En revanche, Huawei a privilégié le marché rural américain. Selon Andy Purdy, responsable de la sécurité chez Huawei Technologies USA, interviewé par les médias américains au début du mois de mai, Huawei compte environ 40 entreprises clientes dans les régions rurales américaines, emploie 1.500 personnes aux Etats-Unis et a acheté pour 11 milliards de dollars de composants à des entreprises américaines en 2018.
Huawei et ZTE, un autre fournisseur chinois d'équipements de réseaux sans fil, desservent aujourd'hui un quart des 55 sociétés membres de la Rural Wireless Association (RWA), qui a recommandé en décembre 2018 à la FCC de ne pas interdire Huawei et ZTE du marché américain.

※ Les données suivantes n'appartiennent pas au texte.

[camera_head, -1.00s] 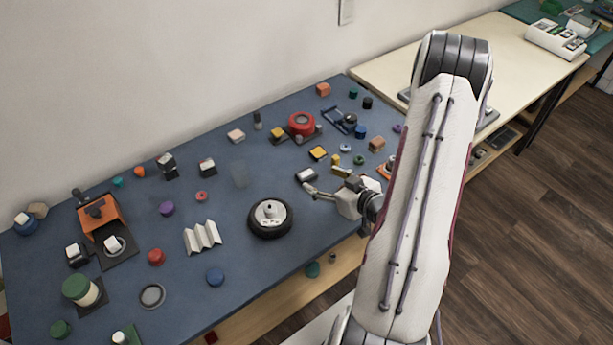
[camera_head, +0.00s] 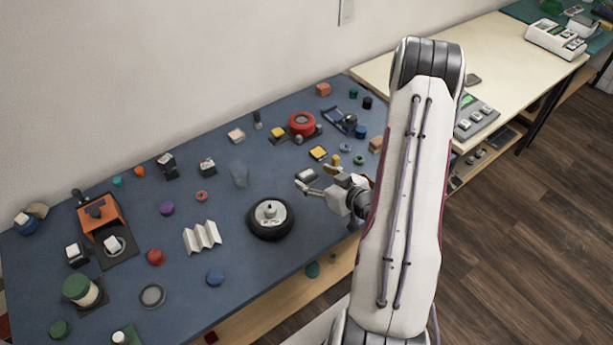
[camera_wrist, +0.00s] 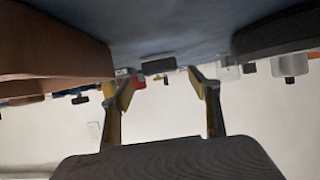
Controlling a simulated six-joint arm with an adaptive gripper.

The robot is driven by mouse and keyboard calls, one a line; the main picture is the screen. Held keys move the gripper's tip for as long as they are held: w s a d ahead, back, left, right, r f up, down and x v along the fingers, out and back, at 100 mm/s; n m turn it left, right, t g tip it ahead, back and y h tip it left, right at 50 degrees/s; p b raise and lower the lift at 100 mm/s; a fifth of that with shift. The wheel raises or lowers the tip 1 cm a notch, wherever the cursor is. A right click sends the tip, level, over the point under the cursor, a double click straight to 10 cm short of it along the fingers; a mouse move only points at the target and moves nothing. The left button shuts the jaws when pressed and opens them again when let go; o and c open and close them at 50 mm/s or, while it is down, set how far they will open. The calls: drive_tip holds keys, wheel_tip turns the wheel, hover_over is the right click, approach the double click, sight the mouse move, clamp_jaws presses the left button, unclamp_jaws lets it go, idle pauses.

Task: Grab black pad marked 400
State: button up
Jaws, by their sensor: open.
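A small dark block with a pale top (camera_head: 307,174) lies on the blue bench just beyond my gripper's fingertips. No marking can be read on it, so I cannot be sure it is the black pad marked 400. In the wrist view a dark block (camera_wrist: 158,66) shows ahead, between and beyond the fingers. My gripper (camera_head: 313,181) is open and empty, low over the bench to the right of the black wheel. Its two spread fingers also show in the wrist view (camera_wrist: 166,80).
In the wrist view, a brown object (camera_wrist: 50,58) is near at left and a dark edge (camera_wrist: 280,34) at right.

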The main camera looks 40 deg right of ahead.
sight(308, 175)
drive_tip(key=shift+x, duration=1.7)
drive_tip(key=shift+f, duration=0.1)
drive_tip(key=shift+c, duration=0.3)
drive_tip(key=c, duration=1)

"Nous pensons que nos technologies sont essentielles pour les agriculteurs, les écoles, les citoyens et les entreprises des régions rurales des Etats-Unis, et nous espérons que nous pourrons continuer d'offrir ce service", a estimé M. Purdy.
Selon les estimations de la RWA, le coût total auquel les petites entreprises américaines auront à faire face pour le remplacement des équipements de Huawei et de ZTE pourrait être de 800 millions à 1 milliard de dollars. Des analystes estiment que des ajustements de la chaîne d'approvisionnement d'une telle ampleur obligeraient certaines petites entreprises à se déclarer en faillite.
En plus d'une interruption potentielle des signaux sans fil en raison de l'interdiction de Huawei, les agriculteurs américains ont également du mal à supporter l'escalade de la guerre commerciale déclarée par les Etats-Unis contre la Chine, qui prive leurs produits de l'accès au marché chinois.
Paradoxalement, cette double peine leur a été infligée par leur propre gouvernement.